=== What is expected ===
Each line of the listing that contains the word "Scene" is to be copied.

....

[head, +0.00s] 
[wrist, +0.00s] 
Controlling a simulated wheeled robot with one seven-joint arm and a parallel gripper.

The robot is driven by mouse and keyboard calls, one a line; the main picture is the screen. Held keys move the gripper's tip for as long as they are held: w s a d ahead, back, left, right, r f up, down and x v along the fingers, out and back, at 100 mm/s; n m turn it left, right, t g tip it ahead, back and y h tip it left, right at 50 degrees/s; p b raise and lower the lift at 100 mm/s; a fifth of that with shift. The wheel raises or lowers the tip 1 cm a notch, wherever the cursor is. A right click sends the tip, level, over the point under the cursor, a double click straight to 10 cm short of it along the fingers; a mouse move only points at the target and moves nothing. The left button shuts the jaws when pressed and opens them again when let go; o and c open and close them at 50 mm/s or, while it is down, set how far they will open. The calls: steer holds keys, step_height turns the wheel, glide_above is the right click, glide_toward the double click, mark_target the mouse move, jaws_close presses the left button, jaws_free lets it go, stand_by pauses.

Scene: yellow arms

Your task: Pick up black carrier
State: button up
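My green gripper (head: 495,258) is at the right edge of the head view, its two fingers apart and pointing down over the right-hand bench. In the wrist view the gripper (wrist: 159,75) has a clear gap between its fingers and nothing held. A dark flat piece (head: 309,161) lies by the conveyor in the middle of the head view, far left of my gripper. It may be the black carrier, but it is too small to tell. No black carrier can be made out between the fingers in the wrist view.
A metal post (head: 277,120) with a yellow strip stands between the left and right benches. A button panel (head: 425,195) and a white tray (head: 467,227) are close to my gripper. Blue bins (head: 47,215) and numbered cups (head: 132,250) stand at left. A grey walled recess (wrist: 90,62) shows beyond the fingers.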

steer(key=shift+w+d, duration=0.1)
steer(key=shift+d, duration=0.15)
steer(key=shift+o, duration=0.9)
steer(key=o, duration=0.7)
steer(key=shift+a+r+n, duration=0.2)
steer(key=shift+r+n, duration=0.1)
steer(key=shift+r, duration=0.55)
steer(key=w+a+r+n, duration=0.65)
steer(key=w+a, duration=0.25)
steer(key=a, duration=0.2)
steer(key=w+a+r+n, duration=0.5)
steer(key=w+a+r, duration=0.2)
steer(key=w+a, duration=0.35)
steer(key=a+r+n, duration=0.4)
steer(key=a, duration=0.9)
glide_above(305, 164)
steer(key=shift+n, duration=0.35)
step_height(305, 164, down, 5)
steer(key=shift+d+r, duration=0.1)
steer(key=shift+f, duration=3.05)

....

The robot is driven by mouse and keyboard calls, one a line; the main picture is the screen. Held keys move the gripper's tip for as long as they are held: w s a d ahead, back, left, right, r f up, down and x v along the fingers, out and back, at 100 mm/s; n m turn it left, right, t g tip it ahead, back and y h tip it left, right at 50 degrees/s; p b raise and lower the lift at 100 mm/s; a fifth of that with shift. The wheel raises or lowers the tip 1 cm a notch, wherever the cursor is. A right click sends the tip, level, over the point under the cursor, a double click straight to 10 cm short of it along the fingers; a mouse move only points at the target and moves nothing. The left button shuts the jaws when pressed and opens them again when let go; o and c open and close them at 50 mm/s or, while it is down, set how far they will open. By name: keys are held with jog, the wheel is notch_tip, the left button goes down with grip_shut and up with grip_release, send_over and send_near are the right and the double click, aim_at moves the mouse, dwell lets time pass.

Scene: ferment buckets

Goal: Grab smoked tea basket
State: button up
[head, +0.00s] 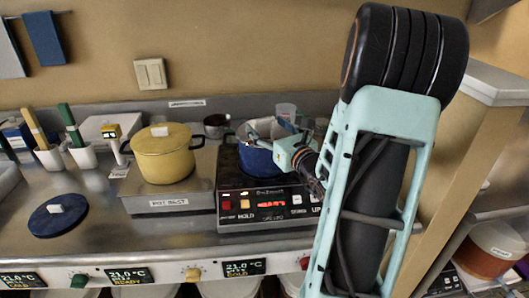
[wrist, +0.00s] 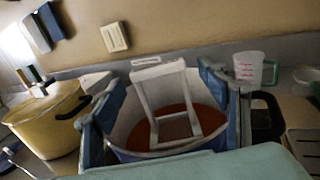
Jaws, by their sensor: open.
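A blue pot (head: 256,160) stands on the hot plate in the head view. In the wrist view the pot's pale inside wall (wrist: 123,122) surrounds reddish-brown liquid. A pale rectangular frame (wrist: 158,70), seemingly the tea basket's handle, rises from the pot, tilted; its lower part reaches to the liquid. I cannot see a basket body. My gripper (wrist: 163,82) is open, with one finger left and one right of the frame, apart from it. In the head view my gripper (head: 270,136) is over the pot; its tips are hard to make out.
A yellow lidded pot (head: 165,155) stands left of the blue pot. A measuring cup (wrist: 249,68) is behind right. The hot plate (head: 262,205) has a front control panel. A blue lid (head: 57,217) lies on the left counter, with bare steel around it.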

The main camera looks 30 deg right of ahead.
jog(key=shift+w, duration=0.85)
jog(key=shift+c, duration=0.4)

....

=== Result below ===
Scene: yellow arms
Scene: ferment buckets

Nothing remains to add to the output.